A captação da voz e dos instrumentos surpreende pela sua simplicidade: ao invés de usar adaptadores para conectar equipamentos direto ao celular, o registro foi feito com o microfone integrado de um fone de ouvido convencional. Dessa forma, praticamente tudo foi gravado em sua casa, andando pelos cômodos, sentado na mesa de jantar ou até mesmo no chão da sala, onde uma bateria eletrônica, um amplificador de guitarra e vários pedais ficam montados e prontos para serem usados.

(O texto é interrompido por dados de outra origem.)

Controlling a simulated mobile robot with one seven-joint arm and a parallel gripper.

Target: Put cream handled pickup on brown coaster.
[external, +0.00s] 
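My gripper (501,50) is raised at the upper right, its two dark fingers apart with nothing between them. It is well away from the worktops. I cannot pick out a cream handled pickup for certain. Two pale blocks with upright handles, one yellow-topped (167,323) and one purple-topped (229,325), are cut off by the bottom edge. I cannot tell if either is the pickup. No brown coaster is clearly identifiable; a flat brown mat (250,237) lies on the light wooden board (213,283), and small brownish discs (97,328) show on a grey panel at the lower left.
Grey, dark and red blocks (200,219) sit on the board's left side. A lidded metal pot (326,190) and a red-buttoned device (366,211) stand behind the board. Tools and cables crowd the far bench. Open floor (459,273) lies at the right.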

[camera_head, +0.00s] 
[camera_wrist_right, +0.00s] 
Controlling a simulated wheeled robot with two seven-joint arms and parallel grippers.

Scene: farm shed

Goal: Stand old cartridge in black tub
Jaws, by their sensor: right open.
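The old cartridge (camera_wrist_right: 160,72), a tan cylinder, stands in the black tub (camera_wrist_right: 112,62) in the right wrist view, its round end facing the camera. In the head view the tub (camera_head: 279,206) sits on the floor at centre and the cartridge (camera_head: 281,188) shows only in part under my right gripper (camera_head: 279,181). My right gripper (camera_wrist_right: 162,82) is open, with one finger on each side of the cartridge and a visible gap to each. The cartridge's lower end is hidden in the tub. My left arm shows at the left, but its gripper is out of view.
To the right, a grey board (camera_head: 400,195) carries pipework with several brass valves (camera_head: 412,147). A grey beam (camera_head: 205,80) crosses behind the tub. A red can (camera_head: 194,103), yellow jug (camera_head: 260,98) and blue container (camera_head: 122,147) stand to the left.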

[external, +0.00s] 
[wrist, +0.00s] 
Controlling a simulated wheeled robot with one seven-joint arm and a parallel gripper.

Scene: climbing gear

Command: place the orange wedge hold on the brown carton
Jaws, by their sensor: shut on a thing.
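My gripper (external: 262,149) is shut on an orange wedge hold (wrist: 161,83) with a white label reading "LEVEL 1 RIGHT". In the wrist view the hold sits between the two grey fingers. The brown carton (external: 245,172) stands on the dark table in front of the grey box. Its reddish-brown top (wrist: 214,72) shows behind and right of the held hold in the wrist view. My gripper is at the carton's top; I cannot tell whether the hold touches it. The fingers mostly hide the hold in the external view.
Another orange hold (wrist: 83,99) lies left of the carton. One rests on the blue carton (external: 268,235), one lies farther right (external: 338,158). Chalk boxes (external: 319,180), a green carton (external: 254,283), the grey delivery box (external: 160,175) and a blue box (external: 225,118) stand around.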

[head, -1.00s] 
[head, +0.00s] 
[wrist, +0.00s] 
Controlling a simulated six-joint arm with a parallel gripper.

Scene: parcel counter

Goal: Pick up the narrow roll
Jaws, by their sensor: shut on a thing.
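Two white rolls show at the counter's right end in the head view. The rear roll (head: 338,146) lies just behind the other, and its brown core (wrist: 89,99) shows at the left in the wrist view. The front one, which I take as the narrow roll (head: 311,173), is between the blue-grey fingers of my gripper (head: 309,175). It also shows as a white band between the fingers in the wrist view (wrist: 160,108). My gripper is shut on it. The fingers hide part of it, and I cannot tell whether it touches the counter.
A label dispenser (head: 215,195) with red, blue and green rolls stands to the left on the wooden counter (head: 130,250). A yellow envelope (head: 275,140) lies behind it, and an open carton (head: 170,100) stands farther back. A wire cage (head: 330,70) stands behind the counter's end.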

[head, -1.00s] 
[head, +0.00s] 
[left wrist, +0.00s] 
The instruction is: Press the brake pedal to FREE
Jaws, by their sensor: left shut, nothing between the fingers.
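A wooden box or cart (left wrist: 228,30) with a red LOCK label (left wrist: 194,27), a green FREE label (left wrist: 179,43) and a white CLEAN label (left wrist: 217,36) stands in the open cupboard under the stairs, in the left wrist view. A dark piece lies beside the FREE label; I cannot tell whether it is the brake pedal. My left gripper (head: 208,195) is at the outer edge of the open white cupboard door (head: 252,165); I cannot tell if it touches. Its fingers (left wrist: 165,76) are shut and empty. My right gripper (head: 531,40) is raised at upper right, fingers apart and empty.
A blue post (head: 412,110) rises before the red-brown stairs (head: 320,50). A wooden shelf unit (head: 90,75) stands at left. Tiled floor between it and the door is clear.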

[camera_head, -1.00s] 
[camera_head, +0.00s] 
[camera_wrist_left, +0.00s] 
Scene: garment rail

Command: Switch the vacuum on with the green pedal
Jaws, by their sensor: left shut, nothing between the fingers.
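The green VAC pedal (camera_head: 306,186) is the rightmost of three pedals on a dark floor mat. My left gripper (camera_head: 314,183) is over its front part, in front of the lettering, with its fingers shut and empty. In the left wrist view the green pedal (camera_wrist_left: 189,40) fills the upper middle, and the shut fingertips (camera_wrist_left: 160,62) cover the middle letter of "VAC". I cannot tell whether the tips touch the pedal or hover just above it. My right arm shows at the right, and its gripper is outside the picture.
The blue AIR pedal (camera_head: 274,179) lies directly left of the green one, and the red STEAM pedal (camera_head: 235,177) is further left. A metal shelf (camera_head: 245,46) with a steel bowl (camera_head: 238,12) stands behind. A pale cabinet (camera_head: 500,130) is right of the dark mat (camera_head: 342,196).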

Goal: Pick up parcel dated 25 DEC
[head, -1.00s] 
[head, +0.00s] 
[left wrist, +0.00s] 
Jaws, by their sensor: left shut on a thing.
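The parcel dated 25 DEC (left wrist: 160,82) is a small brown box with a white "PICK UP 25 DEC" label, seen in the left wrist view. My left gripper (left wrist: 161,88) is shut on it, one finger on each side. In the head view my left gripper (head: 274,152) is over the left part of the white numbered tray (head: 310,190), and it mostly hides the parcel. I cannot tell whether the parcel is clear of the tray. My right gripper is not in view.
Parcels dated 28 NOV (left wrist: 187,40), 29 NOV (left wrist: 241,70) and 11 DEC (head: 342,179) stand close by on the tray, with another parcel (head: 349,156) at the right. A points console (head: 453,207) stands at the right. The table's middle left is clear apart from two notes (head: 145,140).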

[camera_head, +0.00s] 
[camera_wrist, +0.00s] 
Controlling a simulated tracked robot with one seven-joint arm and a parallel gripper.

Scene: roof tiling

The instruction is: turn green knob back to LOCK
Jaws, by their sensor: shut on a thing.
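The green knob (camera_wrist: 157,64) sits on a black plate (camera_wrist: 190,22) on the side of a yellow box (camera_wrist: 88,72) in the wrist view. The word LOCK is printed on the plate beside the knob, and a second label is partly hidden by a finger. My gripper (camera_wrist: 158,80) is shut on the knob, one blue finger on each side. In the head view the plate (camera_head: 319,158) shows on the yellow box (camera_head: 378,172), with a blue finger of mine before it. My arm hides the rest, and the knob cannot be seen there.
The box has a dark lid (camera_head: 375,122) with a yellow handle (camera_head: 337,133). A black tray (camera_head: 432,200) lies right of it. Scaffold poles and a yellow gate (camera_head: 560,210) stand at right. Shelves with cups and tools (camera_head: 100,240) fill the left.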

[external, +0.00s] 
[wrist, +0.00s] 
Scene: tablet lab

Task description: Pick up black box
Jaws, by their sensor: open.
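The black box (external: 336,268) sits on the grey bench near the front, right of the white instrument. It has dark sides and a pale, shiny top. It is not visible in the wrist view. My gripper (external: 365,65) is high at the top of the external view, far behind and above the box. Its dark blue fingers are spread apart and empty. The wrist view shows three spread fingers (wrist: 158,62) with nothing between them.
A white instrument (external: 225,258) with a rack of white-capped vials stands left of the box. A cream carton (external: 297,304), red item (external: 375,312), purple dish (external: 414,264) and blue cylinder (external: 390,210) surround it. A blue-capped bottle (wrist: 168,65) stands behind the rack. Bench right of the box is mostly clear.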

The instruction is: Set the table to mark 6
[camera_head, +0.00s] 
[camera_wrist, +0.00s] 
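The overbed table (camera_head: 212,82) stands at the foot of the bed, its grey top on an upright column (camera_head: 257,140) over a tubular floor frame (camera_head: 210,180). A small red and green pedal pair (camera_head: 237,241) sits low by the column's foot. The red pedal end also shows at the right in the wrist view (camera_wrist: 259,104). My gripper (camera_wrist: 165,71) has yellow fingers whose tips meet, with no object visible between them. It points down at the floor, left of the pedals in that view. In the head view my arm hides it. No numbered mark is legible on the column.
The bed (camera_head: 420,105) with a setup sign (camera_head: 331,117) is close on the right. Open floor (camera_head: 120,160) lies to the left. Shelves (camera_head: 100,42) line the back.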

«Eu sempre gostei de gravar demos pra registrar ideias e arranjos. Conforme eu empilhava uma trilha em cima da outra, eu comecei a gostar muito do som do microfone no celular», explica. Mais importante que a qualidade da gravação, porém, foi a sensação de liberdade ao produzir músicas em sua própria casa que levou o trabalho adiante. «Ficava bom porque eu estava fazendo relaxado, não estava em estúdio, com pressão. Eu fui gravando as músicas enquanto o dia rolava, fazendo um café ou assistindo televisão.»
André Porto/Metro André Porto/Metro André Porto/Metro
O clima leve também está presente nas letras – todas compostas em parceria com amigos do artista. «Quando comecei a escrever eu pensava muito sobre o que é a liberdade. Cada música tem uma musa em comum, esse algo que você vai atrás pra levar a ideia até o fim. Eu acho que elas falam sobre mim e um pouco sobre os autores que escreveram comigo», contou.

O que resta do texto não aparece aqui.